- Provided records
━━━━━━━━━━

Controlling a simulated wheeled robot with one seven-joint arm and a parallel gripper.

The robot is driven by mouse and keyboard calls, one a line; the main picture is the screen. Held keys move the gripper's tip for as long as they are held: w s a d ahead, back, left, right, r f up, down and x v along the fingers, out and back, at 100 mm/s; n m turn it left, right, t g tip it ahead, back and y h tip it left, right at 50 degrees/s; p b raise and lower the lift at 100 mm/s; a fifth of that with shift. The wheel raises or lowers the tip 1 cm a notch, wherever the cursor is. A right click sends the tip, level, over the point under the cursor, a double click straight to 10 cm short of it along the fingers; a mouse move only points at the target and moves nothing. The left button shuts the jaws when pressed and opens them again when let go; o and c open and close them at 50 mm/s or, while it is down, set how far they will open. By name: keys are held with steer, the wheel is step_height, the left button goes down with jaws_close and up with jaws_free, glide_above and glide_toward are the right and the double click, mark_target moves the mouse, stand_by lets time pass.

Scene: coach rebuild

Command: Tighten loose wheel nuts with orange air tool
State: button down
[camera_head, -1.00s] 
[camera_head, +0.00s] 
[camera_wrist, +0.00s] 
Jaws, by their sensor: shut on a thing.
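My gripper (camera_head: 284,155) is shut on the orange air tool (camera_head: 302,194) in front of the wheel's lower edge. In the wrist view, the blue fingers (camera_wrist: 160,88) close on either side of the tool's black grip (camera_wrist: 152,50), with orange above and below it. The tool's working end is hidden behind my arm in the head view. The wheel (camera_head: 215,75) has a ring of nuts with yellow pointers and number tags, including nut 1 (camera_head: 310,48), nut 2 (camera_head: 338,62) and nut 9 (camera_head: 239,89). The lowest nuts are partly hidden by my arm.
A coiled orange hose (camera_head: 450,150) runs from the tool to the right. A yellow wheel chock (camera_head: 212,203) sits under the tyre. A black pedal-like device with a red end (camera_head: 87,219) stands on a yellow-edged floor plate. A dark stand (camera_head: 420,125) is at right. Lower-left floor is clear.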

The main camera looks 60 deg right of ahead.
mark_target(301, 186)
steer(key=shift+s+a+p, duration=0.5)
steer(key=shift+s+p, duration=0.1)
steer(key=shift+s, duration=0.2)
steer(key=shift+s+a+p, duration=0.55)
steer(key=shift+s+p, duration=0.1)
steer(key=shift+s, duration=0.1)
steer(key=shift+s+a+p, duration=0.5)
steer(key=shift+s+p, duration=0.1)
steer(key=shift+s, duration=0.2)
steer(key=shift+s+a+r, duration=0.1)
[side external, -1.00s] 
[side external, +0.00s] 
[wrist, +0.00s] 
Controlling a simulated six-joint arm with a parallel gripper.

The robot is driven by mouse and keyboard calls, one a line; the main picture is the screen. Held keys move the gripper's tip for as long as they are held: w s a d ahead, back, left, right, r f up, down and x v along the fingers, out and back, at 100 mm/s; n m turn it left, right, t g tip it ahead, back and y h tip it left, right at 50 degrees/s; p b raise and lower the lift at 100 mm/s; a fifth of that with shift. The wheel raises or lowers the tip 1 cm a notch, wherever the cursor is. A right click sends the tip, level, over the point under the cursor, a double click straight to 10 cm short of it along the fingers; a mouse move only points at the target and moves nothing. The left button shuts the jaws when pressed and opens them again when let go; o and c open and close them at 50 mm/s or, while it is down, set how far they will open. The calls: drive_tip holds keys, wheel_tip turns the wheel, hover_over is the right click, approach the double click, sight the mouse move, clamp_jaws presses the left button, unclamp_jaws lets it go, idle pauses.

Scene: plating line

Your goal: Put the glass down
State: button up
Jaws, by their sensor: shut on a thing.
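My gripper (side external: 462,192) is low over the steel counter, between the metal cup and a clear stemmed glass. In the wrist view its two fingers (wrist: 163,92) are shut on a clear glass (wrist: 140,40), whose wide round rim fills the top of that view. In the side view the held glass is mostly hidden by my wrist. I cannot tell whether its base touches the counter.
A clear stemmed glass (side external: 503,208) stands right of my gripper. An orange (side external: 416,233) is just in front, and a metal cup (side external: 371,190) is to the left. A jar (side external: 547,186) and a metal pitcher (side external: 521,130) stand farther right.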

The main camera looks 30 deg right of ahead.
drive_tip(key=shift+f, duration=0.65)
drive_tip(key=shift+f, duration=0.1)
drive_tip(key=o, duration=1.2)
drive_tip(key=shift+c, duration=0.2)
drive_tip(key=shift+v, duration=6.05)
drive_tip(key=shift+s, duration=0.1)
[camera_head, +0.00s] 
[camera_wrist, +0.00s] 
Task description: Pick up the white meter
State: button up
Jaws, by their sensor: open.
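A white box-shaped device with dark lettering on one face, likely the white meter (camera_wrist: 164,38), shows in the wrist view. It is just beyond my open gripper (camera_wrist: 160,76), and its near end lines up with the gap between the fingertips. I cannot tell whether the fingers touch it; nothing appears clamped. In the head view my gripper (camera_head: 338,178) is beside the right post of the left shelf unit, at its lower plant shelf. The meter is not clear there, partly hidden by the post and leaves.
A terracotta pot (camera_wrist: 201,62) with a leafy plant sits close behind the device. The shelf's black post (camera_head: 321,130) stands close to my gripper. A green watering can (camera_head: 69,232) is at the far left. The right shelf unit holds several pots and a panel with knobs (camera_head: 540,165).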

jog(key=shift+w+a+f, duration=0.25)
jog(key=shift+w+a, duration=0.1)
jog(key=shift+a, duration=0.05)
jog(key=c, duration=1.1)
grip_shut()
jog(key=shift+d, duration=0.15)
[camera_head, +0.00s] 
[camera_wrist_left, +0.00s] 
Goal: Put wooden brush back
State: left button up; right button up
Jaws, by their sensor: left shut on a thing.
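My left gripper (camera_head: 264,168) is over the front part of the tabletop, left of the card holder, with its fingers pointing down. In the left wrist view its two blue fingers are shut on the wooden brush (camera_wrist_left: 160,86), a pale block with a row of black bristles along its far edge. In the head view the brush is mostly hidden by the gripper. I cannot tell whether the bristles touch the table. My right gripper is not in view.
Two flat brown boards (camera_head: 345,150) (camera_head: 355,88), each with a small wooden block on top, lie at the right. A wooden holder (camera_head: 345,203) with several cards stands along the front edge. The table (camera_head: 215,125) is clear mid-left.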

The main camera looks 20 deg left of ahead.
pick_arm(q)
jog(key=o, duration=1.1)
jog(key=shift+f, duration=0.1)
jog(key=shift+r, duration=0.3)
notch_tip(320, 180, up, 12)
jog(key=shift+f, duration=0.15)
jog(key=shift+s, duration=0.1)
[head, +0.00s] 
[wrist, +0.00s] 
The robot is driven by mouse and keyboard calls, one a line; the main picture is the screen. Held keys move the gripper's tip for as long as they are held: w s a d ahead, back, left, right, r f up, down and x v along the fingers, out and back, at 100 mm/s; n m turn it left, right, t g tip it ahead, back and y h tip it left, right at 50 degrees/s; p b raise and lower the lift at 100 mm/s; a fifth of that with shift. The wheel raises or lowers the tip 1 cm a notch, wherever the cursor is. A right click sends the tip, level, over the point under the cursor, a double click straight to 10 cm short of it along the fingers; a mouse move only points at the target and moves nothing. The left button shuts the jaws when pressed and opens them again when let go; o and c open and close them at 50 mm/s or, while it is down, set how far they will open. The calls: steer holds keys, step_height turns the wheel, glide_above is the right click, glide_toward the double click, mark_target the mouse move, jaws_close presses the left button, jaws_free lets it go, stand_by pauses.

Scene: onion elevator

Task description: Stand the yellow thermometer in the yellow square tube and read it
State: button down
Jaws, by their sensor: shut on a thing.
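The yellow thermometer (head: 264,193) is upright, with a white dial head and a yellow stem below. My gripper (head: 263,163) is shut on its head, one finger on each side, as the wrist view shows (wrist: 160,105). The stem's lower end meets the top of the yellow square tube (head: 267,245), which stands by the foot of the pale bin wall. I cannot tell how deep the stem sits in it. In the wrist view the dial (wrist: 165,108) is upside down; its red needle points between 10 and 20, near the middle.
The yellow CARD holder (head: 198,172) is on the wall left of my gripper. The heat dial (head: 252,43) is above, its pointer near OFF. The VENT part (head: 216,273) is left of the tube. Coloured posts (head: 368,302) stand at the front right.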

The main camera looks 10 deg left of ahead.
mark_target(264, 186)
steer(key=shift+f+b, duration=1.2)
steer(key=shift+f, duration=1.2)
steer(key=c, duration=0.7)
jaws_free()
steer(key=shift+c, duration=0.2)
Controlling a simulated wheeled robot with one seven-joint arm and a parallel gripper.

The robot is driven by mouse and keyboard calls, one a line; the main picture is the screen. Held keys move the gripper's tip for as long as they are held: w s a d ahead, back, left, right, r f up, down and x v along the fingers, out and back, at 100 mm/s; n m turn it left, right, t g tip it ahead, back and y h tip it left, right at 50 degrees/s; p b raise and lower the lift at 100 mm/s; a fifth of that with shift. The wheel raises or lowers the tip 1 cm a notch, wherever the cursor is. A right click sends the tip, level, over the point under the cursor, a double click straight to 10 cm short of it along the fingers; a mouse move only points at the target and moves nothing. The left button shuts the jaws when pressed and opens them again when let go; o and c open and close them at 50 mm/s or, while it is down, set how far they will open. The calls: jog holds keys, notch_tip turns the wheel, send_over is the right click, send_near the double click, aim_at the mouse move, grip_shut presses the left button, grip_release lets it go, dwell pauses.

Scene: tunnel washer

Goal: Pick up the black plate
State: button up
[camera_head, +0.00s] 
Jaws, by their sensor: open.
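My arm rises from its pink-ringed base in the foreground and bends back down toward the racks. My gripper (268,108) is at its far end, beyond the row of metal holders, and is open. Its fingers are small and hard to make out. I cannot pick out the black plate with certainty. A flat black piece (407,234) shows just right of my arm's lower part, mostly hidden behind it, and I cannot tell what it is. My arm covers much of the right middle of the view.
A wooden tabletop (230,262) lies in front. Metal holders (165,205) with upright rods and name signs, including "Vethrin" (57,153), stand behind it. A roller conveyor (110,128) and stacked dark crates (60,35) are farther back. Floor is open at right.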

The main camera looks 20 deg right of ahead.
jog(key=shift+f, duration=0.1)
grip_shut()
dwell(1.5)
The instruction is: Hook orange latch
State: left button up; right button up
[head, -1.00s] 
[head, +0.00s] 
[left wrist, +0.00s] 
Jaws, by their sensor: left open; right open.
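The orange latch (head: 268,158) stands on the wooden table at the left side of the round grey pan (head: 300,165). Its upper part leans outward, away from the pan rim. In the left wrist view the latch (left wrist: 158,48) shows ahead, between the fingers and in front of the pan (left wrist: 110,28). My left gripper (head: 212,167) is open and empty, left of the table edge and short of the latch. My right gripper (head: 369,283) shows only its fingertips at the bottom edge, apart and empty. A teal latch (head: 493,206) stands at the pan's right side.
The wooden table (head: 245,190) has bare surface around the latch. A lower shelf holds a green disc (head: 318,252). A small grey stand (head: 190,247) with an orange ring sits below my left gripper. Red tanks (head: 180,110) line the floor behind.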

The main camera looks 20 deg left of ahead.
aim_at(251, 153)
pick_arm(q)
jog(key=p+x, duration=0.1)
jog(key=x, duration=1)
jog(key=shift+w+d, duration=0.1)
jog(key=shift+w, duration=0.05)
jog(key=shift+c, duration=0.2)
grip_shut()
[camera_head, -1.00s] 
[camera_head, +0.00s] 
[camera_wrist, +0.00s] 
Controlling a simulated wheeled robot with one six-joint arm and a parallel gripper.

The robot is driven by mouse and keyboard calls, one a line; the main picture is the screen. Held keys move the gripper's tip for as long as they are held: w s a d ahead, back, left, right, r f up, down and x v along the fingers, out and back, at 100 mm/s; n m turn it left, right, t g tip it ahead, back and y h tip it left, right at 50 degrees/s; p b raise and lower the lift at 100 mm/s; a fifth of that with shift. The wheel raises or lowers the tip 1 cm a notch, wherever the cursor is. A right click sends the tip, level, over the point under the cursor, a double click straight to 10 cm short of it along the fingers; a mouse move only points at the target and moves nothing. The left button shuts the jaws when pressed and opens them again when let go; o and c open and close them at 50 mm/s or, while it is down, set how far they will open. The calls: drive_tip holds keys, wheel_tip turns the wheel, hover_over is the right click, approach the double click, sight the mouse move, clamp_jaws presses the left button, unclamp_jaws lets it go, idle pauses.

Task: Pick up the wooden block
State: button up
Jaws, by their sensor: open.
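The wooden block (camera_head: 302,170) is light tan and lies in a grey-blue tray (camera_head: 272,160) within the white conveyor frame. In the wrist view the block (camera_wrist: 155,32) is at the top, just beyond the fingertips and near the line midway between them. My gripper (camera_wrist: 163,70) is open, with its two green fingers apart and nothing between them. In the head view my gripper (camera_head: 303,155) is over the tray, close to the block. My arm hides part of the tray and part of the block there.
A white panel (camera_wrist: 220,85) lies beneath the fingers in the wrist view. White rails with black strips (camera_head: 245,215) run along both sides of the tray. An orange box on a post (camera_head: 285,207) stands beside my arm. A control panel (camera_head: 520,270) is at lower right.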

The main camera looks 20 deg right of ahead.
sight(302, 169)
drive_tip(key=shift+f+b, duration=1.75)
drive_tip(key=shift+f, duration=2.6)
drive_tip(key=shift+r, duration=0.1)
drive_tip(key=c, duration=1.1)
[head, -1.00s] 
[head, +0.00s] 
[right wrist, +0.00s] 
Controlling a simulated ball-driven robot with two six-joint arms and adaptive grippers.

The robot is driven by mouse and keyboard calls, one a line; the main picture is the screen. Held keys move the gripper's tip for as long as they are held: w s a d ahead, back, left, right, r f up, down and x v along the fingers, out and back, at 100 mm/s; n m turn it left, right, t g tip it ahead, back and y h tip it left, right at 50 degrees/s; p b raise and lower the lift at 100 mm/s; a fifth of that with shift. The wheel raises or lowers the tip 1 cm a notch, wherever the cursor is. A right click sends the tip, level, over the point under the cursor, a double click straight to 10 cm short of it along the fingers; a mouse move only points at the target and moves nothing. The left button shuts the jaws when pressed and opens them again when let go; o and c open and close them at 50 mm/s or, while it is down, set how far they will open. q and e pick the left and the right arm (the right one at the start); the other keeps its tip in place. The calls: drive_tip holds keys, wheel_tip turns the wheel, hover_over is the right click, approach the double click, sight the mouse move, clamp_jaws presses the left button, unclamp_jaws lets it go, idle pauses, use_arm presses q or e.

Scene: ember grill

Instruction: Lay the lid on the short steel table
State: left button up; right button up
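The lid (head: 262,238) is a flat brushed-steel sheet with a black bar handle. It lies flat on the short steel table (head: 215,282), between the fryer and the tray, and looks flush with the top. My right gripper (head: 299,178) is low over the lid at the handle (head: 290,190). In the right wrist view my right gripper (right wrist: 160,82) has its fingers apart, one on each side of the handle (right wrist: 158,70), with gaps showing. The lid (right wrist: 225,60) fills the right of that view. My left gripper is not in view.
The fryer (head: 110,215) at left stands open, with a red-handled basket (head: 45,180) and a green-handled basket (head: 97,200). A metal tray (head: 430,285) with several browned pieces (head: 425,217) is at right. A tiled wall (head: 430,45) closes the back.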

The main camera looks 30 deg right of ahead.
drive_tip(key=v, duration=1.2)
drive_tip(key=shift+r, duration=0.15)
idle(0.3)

━━━━━━━━━━

- Task
All lines above containing the string "description" are to be collected.

- Expected output
Task description: Pick up the white meter
Task description: Stand the yellow thermometer in the yellow square tube and read it

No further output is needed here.